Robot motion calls
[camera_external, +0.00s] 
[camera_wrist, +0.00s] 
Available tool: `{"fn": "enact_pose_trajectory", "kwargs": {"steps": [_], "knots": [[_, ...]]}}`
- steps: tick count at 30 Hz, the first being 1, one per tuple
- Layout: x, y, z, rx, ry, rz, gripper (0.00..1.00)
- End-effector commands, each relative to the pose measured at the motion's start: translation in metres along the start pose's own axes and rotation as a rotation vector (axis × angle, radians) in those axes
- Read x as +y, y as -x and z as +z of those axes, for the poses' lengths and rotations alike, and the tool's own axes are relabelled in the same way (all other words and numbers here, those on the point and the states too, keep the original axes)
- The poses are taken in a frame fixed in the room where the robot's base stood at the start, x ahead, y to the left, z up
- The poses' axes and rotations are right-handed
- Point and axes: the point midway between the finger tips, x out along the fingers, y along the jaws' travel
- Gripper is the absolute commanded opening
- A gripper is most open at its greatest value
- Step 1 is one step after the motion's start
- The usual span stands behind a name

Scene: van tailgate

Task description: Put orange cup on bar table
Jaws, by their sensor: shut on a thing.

* * *

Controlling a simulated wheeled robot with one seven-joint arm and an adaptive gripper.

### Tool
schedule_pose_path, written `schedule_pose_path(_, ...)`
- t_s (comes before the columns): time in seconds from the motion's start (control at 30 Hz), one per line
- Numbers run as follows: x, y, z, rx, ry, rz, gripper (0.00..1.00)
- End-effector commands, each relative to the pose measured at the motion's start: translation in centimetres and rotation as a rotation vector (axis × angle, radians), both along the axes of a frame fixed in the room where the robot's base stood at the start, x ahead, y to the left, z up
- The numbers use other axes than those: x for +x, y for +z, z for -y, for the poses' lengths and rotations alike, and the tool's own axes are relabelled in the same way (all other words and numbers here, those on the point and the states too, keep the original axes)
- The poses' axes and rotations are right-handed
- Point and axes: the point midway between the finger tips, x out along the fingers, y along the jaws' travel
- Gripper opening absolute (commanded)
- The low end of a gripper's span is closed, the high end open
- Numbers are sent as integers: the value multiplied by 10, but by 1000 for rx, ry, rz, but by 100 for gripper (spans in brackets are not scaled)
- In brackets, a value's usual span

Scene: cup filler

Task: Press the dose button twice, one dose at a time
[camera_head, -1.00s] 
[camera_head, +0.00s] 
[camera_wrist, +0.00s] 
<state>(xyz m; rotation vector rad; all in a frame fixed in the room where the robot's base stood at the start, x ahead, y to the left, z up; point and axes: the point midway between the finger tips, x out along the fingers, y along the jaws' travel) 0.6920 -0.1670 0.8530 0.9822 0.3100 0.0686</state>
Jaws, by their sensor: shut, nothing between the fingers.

--

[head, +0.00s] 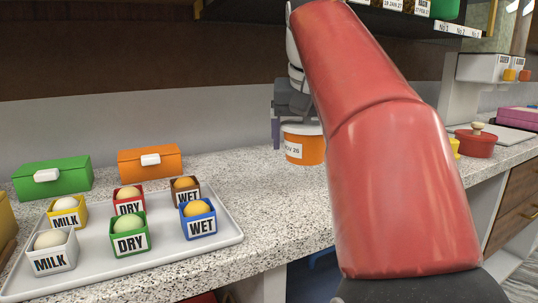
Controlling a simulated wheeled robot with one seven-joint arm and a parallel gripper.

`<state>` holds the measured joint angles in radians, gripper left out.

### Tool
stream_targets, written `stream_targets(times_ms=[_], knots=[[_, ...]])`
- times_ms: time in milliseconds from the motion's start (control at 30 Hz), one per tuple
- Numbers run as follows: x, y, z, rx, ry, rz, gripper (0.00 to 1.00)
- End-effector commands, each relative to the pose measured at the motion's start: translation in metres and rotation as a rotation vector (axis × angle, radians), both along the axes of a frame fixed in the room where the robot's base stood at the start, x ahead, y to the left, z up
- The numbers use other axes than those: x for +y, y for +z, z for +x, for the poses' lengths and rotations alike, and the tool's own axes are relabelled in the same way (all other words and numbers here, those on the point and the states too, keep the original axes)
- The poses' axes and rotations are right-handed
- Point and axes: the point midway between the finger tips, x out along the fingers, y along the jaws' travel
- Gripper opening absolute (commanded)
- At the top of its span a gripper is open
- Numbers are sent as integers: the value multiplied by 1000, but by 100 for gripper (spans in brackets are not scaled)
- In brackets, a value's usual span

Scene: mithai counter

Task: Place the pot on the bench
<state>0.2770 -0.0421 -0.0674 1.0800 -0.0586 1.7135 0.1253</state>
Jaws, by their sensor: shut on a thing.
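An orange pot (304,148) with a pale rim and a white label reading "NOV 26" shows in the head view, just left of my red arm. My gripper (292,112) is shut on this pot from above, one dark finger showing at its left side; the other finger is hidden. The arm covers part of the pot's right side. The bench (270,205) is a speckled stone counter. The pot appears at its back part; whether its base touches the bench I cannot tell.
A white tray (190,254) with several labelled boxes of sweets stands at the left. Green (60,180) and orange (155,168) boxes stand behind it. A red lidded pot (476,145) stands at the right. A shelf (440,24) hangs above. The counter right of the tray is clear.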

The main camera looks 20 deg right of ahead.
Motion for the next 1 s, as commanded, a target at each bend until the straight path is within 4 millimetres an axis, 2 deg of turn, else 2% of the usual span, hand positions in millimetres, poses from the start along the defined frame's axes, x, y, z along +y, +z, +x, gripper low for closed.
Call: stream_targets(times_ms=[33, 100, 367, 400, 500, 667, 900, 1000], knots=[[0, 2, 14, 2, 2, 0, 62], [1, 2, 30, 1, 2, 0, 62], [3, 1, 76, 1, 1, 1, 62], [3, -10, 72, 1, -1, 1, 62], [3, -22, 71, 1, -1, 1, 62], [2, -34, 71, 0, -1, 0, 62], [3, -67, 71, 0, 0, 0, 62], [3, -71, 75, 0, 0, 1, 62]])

Challenge :: Go through the material above and output exactly the lines from the one containing "[camera_external, +0.00s]" through the one containing "in those axes".

Problem solution ::
[camera_external, +0.00s] 
[camera_wrist, +0.00s] 
Available tool: `{"fn": "enact_pose_trajectory", "kwargs": {"steps": [_], "knots": [[_, ...]]}}`
- steps: tick count at 30 Hz, the first being 1, one per tuple
- Layout: x, y, z, rx, ry, rz, gripper (0.00..1.00)
- End-effector commands, each relative to the pose measured at the motion's start: translation in metres along the start pose's own axes and rotation as a rotation vector (axis × angle, radians) in those axes

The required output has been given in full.